Q. ... I'm saying if the second felony was in furtherance of the conspiracy, then it always should have been anticipated, right?

A. I think in this particular situation the way I am understanding everything that has been presented to me and the way the Judge explained it to me is without the possibility of foresight, it can't be anticipated.

Q. I don't guess I quite understand that answer, but let me ask you just one more time. Isn't it the case that if they entered into a conspiracy to commit one felony -

A. The Judge explained to me that is not necessarily the law, that all parties are just as guilty of the crime.

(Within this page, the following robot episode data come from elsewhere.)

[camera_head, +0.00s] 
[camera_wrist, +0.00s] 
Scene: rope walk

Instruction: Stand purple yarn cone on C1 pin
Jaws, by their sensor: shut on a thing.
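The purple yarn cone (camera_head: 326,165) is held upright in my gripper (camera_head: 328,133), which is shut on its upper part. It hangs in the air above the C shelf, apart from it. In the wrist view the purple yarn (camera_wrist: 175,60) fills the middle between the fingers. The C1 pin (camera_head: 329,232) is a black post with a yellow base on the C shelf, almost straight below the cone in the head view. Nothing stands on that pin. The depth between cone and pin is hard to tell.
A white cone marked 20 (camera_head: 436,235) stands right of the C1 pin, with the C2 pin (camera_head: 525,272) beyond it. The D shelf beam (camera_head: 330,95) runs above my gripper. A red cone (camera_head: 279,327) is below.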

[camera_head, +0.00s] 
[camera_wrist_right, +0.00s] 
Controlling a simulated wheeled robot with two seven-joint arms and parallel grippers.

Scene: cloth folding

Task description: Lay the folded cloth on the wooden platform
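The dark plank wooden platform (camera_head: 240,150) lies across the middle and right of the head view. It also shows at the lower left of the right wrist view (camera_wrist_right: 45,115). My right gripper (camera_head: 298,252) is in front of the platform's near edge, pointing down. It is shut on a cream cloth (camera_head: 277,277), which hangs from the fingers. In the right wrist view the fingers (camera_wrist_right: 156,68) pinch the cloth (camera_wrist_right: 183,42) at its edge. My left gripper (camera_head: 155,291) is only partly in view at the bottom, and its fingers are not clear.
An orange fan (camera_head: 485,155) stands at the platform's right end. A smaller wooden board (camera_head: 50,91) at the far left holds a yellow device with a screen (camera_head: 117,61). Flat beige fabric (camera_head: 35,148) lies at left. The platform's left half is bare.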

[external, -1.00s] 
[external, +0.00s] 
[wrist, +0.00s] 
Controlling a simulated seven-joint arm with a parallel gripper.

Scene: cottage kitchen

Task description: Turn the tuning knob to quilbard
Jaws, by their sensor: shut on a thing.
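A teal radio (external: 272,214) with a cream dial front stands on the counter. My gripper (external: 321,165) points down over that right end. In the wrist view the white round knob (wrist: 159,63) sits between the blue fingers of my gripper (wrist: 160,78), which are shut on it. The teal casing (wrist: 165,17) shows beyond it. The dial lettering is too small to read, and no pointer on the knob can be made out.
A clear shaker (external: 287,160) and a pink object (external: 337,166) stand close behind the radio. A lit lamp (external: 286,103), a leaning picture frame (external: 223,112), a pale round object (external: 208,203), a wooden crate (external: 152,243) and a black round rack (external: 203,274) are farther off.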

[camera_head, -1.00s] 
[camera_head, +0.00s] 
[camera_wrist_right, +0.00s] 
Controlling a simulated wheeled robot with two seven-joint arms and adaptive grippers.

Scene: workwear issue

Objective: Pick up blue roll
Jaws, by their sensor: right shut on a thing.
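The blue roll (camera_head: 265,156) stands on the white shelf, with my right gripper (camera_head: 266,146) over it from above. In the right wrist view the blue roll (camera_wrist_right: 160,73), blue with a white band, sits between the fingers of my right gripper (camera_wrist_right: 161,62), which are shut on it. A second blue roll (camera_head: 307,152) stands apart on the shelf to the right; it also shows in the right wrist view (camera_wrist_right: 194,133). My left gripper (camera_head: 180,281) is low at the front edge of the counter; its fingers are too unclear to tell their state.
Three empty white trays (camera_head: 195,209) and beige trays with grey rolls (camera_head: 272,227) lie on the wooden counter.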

In response to the defense counsel's request, the trial court again clarified the law regarding conspiracy. After the trial court's explanation, defense counsel inquired:

Q. That's right. But what I'm asking you is would they have proved that by proving - if they proved that there was a conspiracy, that in furtherance of that conspiracy one of the coconspirators committed another felony, then will they have proved that that should have been anticipated by the other guy simply by virtue of the fact that he entered into the conspiracy?

A. No.

After reviewing the totality of the voir dire testimony of venire member 61, it appears that his earlier testimony leading to the challenge for cause was based on his misunderstanding of the law. After the law was clarified by the trial court and the prosecutor, the venire member demonstrated his ability to follow the law as instructed and, therefore, was rehabilitated. See Westbrook, 846 S.W.2d at 160. As a result, the trial court did not abuse its discretion in denying the challenge for cause as to venire member 61.

Conclusion

The trial court's judgment is affirmed.

PHIL HARDBERGER,

CHIEF JUSTICE

DO NOT PUBLISH

1. Although Zavala alludes to the sufficiency of the evidence in his point of error, his sufficiency argument is made in an effort to demonstrate harm from the denial of the challenges for cause; therefore, we do not separately address the sufficiency of the evidence to support the conviction.